Ces migrants apportent avec eux leur culture, leurs religions, leurs langues, ce qui suscite des débats importants, au Canada comme aux États-Unis (débats importants en 2006 sur le statut de la langue espagnole). Ainsi le modèle social et politique est parfois ébranlé : le mythe du melting pot semble dépassé au profit du salad bowl aux États-Unis : une association de personnes différentes unies par des valeurs plus que par une langue commune (la liberté individuelle, le libéralisme, l'amour de la patrie, etc.). Au Canada, les enjeux se situent dans la répartition des aires linguistiques plus que sur des enjeux raciaux : les francophones tentent de maintenir leur poids politique et démographique à l'échelle de la province québécoise (où ils sont encore majoritaires) de plus le Québec essaye de conserver son poids au sein du pays (il est passé dans les années 2000 en dessous du ¼ de la population totale du Canada).
- Les mobilités internationales ne concernent pas que les migrants. Il faut y inclure également les touristes internationaux qui semblent suivre les mêmes logiques de mobilités accrues et de renforcement des pôles.
En effet, les mobilités touristiques s'accroissent encore dans l'ensemble étudié. L'Amérique du nord et la Caraïbe représentent environ 12 % du tourisme mondial, soit 121 millions de personnes (source OMT), les États-Unis restant une puissance émettrice forte avec plus de 72 milliards de dollars dépensés par des touristes hors de leur pays en 2006 (2° derrière l'Allemagne), tout comme le Canada (8° avec 20 milliards de dollars). Comme dans les autres bassins touristiques mondiaux, les échanges sont forts entre pays voisins : les États-Unis fournissent 90 % des touristes internationaux au Canada et 85 % des touristes internationaux au Mexique, et les flux émis par le Mexique et le Canada convergent d’abord vers les États-Unis.
Dans cet espace touristique, quelques pôles se dégagent : les métropoles (New York, Los Angeles et ses parcs à thème autour du cinéma et des dessins animés, comme Disneyworld, Miami et la Floride autour des plages et des parcs à thème, les grands parcs nationaux (Yellowstone, Yosemite, Banff, ...), les stations balnéaires mexicaines comme Acapulco ou Cancun.
Ces mobilités suivent don elles aussi une logique de polarisation des flux et des lieux du tourisme, un phénomène accentué par le système aérien actuel organisé en hubs et spokes (qui encourage la concentration des vols et donc des voyageurs) mais aussi accentué par le développement du tourisme de croisière. L'activité de la croisière assure à Miami la première place mondiale dans ce domaine (4 millions de passagers par an). Deux des quatre grandes compagnies internationales du secteur (Carnival et Royal Caribbean = 55 % des navires et 85 % des passagers) siègent à Miami.

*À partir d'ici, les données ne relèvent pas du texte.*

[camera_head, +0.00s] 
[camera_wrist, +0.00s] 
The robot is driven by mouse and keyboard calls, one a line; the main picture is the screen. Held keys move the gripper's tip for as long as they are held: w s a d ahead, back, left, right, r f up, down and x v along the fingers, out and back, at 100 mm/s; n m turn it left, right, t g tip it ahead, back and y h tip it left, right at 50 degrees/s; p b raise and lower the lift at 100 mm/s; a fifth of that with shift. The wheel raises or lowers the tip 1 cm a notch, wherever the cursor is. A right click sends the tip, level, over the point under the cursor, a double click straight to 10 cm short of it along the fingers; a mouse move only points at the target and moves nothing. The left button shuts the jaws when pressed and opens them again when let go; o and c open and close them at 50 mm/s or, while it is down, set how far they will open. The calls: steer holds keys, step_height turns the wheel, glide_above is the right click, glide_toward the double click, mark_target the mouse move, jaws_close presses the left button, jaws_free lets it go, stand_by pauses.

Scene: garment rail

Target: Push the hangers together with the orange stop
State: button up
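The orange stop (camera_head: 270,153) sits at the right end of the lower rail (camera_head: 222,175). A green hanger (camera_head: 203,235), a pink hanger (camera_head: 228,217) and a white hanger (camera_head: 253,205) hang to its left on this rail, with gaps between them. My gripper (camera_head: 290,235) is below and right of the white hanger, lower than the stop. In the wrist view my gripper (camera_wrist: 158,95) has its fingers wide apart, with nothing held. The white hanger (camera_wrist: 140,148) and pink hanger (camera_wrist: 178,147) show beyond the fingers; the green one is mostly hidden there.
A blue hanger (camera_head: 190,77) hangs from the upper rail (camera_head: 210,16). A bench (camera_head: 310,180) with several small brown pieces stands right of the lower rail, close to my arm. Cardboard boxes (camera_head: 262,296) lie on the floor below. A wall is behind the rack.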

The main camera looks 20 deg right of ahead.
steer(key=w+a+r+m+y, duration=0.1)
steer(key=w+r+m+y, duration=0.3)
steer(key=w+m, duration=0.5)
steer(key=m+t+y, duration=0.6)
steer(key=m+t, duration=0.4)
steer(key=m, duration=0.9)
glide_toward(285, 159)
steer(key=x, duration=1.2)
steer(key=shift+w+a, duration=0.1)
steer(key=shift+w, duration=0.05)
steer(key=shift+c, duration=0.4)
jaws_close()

Comme on le voit sur le croquis suivant, Miami avec ses ports voisins (Fort Lauderdale, Port Canaveral est le port majeur qui désert ce territoire maritime (peut-on parler de 'merritoire' pour cet espace à la suite des travaux de Camille Parrain ?). Il n'est concurrencé dans la zone que par Porto Rico, port et ville quasi états-uniennes. Sur les 15 millions de croisiériste (2006), 1/4 sont partis de Miami qui est devenue une escale incontournable de ce tourisme.
Dans ce groupe du tourisme, on peut aussi placer les 740 000 états-uniens (77 % des 961 000 étrangers du Mexique) installés au Mexique, principalement dans les États du nord (123 000 en basse Californie, 84 000 dans le Jalisco et 80 000 dans le Chihuahua + 72 000 à Mexico DF)

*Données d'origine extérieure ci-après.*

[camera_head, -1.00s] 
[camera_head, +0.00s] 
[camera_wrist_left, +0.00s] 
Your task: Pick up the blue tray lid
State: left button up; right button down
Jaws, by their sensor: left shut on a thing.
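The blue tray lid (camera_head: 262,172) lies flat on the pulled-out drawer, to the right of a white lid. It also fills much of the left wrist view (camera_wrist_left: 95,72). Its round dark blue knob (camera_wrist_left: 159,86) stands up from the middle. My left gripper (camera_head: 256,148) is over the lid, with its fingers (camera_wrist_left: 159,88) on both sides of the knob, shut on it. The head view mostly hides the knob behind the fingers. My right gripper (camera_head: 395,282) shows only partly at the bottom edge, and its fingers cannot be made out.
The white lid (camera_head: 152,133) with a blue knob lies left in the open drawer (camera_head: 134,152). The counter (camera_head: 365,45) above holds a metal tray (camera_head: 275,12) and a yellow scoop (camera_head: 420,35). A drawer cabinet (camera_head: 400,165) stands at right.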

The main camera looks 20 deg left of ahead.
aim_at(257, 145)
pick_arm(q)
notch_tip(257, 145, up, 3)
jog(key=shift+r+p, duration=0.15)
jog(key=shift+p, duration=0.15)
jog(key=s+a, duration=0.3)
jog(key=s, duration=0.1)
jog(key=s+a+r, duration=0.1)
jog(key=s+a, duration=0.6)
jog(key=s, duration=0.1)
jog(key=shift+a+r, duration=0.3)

2- Des mobilités intérieures qui suivent globalement deux logiques : d'une part une logique de métropolisation et d'autre part une logique de littoralisation (aux petites échelles) qui elles aussi participent à un renforcement des pôles
Il apparaît clairement que le mobilités actuelles à l'intérieur des trois États tendent elles aussi à renforcer les polarités existantes.
- D'une part, on assiste depuis quelques décennies à un fort processus de métropolisation qui touche les trois pays.
Au Canada et aux États-Unis, la métropolisation est soutenue certes par les migrations internationales vues dans la première partie : les migrants arrivent désormais par avion et s'installent d'abord dans ces villes qui servent de porte d'entrée. Mais les migrations inter-étatiques (États-Unis) et inter-provinciales (Canada) renforcent elles-aussi ce processus.
Ainsi, au Canada, on assiste à un mouvement de population de l'est vers l'ouest assez marqué depuis plus de vingt ans. Le centre de gravité de la population du pays se déplace vers l 'ouest car si Montréal Toronto ou Otawa accueillent de nombreux migrants, ce sont aussi des zones émettrices de migrants vers Calgary, Edmonton, Winnipeg ou Vancouver. (voir le document 2). Montréal concentre ainis la moitié de la population du Québec, Vancouver 70 % de celle de la Colombie Britannique.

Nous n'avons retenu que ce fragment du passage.